Friday, July 5, 2013

The pastures

Burdock almost 6 feet tall.

I am not exactly sure how many acres we have for pasture but whatever it is, right now it is too much. Trying to manage and make better land that probably has not been managed in a long, long time is a difficult task. The main goal, besides feeding everyone, is to catch the weeds before they seed. Letting an undesirable plant go to seed is just planting for the future.

The left side was grazed the day before.

We talked about frost seeding this spring, but never got around to it. Which turns out was probably a good thing. The weeds here are so thick, the seeds would have had a real struggle. Good thing we have plenty of goats that like to eat weeds. Although not thistle so Chuck has to go out and cut those down and some are as thick as trees.

A little tree trimming

We decided not to put in any permanent fencing this year, instead we are using six-hundred feet of moveable netting (4 hundred footers and 4 fifty). This will give us a feel for the land, and how we want to move the animals. Then when we know the layout we will put in some permanent border fencing.

Last year we did not use the pastures. We let the cow go where she pleased from morning until evening. We knew she would always come back since her calf was in the barn. The goats we fed hay and took for walks. Fencing is expensive whether it is permanent or movable so we did what we could. Even now we could use some more movable fencing but with an investment of $1000 already we will have to make due with what we have.
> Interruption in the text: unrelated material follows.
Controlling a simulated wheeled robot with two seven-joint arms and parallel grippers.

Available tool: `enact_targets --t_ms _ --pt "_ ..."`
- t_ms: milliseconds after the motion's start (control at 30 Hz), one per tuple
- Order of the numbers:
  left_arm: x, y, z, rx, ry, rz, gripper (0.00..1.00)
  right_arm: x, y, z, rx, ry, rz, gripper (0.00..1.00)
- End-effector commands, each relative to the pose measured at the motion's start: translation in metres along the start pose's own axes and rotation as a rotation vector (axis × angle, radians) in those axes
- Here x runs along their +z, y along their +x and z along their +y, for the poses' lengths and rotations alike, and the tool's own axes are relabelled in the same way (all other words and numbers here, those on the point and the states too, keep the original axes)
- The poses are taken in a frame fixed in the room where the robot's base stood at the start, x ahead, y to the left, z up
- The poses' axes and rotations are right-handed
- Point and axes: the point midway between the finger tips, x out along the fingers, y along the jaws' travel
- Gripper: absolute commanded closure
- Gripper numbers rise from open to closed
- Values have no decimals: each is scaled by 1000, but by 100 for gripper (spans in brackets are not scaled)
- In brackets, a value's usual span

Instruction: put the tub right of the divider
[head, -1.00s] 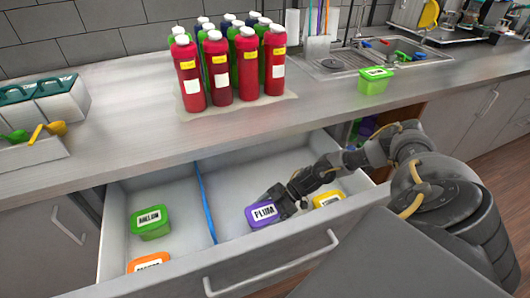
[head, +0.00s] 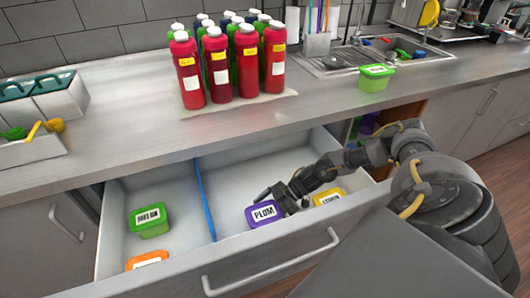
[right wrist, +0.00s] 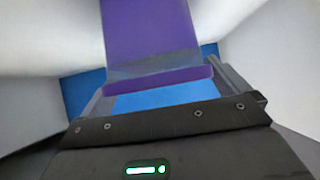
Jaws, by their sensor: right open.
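A purple tub labelled PLUM (head: 262,215) sits on the floor of the open drawer, right of the blue divider (head: 205,200). My right gripper (head: 279,197) is open at the tub, low in the drawer. In the right wrist view the purple tub (right wrist: 150,35) shows between and beyond the open fingers, with the blue divider behind. Whether the fingers touch the tub I cannot tell. My left gripper is not in view.
A green tub (head: 149,221) and an orange tub (head: 147,261) lie left of the divider. A yellow tub (head: 328,198) lies right of the purple one. Another green tub (head: 375,79) stands on the counter by the sink. Several bottles (head: 230,65) stand at the counter's back.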

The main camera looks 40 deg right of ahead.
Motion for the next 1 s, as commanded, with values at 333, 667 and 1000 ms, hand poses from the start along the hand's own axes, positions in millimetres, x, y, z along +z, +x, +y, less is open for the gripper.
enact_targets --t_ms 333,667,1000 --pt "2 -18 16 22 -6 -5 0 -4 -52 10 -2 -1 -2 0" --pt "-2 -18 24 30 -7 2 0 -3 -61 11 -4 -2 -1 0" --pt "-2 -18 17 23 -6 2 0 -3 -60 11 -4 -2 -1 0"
This picture was taken June 3rd 2012
Same area picture taken after grazing July 3rd 2013

We are now just starting to run the animals through an area that they already grazed back in May.  It's a good idea to let the pasture rest and regrow. Of course re-grazing depends on the weather, the type of grass, where the pasture is located (south facing slope, etc.), and probably a million other things but the rule most grazers say is let the pasture rest 3 weeks. The area below was grazed a month and a half ago, so well over the 3 weeks. This pasture is south facing but has mostly cool weather grasses. After grazing the first time the grasses came back pretty fast but with the warmer weather they have really slowed down. We probably wont be grazing this area again, or if we do it will be late in the season and quick.

Taken right after letting the animals in.
Taken the next day.
A month or so ago I had a conversation with someone new to grazing. I love telling people that we move the animals daily. They get this sort of confused look on their face. For most people they think grazing means just putting a big o' fence up and letting the animals go where they please free-range style. Yes this is one way but I am not really sure who or what it benefits. In this way of grazing the animals will only eat what they want (not beneficial to the pasture) the manure is spread so far and wide not concentrated for better fertilization. Another of the benefits of mob stocking is the stomping of the hooves, this pushes green (or brown) carbon into the soil. One of the blogs I love to follow is Throwback at Trappers Creek, she writes a lot about mob stocking.

It will be interesting to see what the pastures look like next year, and the years down the road.